…on receiving a mysterious package
A surprise cookbook delivery has our columnist musing on the sender’s identity.
Perhaps you know – or have heard of – the Selkirk Grace, a short prayer of thanks usually recited north of the border before countless mountains of neeps and tatties at a traditional Burns Night supper. It goes like this:
Some hae meat an’ cannae eat,
And some wad eat that want it;
But we hae meat an’ we can eat,
And sae the Lord be thankit.
The grace has been much on my mind today, since the arrival of an unexpected parcel from Selkirk.
My mother used to get us to repeat “white rabbits” at the start of every month, to give us good luck – but also, she said, to make sure everything coming through our door that month was welcome. I had forgotten to do so on the first. I therefore received this parcel with foreboding.
It turned out to contain two books on cooking for carnivores, including one entitled The Big Fat Surprise (which it certainly was) on the importance of having plenty of butter, cheese and meat in our diet.
Maybe my benefactor had caught a glimpse of me in profile and thought: “He looks as if he could do with a couple of strings of sausages inside him.” It is, I confess, unlikely.
After some minutes of wistful speculation – more recollections of temple-shattering hangovers caused by toasts to the “fair fa’ your honest, sonsie face” of the “Great chieftain o’ the puddin’-race” on Burns Nights past – I concluded that it was mere coincidence the package had come from an “R Paton” in Selkirk.
I know the town a little, having filmed there for part of a TV documentary series about the River Tweed and the days when every estate had its own tweed made at one of the multitude of mills in the town.
Selkirk is still a good-looking, prosperous Scottish border town in the way of a Kelso or a Melrose, surrounded by rich-looking pastureland and lowland forest.

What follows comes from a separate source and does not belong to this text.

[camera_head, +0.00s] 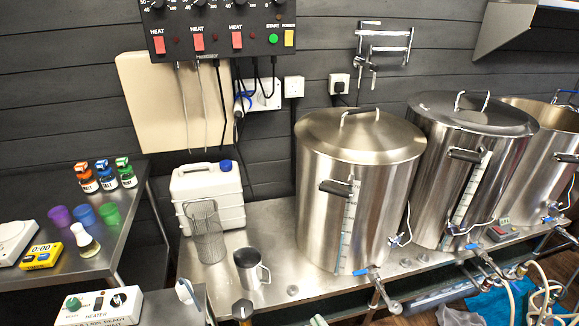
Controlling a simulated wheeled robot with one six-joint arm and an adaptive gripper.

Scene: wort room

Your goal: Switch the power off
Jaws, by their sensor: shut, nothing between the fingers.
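A black control panel (221,22) is mounted on the wall at the top of the head view, its upper part cut off by the frame. It has three red rocker switches marked HEAT, one of them at the left (158,44). A round green button (273,39) marked START is at the right, with a yellow rocker switch (289,38) beside it. The small label over the yellow switch seems to read POWER. I cannot tell which way the yellow switch is set. My gripper is not in view.
Steel pots (357,190) stand on a steel bench below the panel, with a white jerrycan (207,196), a wire basket (205,232) and a steel jug (250,268). A beige board (150,100) and wall sockets (293,87) are under the panel. A heater box (98,308) is lower left.

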I was lucky to meet the man in charge of one of the last surviving mills who allowed me to design and run off a bolt of cloth to be made up into a coat in “the family tweed”.
Unfortunately, my son will have nothing to do with it. Can’t say I blame him, given the chump I looked in my own father’s hand-me-down overcoat at Cambridge.

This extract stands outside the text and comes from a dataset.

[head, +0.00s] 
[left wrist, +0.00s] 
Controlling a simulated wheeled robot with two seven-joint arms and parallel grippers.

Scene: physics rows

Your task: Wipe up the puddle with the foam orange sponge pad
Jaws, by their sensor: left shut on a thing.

But the only “R Paton” I could discover from my searches online was an Irishman called Rurai in the match report of a game against the team with the most magical name in Scottish football, Queen of the South.
Supporters used to burst forth at home games with the boast that they were the only team singled out for special mention in the Bible.

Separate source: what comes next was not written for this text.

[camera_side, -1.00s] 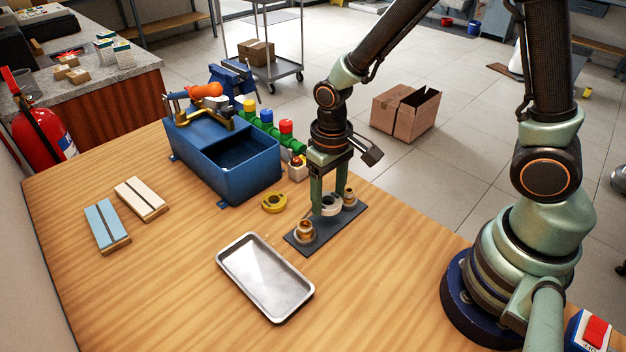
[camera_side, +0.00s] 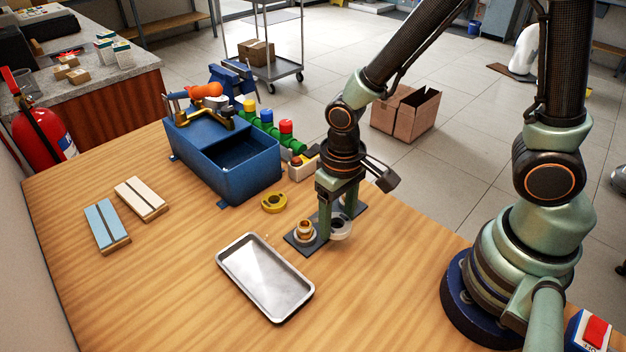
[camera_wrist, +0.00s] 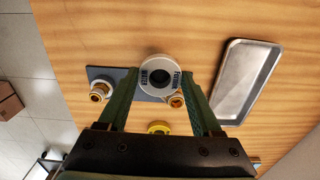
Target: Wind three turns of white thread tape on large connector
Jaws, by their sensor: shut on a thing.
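My gripper (camera_side: 335,229) is shut on the white tape roll (camera_side: 341,236), which has dark lettering on its face in the wrist view (camera_wrist: 160,62). The roll is at the right side of a dark plate (camera_side: 294,244), between its two connectors. The near connector (camera_side: 305,229), brass-topped, stands upright at the plate's near end; in the wrist view it is the right one (camera_wrist: 176,100), close to the roll. The other connector (camera_wrist: 100,92) stands at the far end, partly hidden by my fingers in the side view. I see no tape strand clearly.
A yellow tape roll (camera_side: 274,202) lies left of the plate. A metal tray (camera_side: 232,267) is in front. A blue box (camera_side: 216,177) with a vise stands behind. Two small blocks (camera_side: 106,227) lie at left.

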It’s true: “the Queen of the South” appears in both Luke and Matthew, although is generally thought to be a reference to the Queen of Sheba not, sadly, a biblical endorsement of a Scottish League One football team. Mind you, she was rather famous for her gifts, albeit of spices and precious stones rather than diet books. But Queen of the South’s home ground is in Dumfries, which must be 50 miles away from Selkirk – even in an Irish footballer’s car.
On which note, this preposterous flight of fancy about the sender of my mystery gift foundered. I shall console myself by imagining Queen of the South’s dashing footballer tearing about the place with no time for anything because he has a present to buy for a stranger.
Meanwhile, I may even mumble the Selkirk Grace before making a thickly buttered steak sandwich and settling down to read my new book.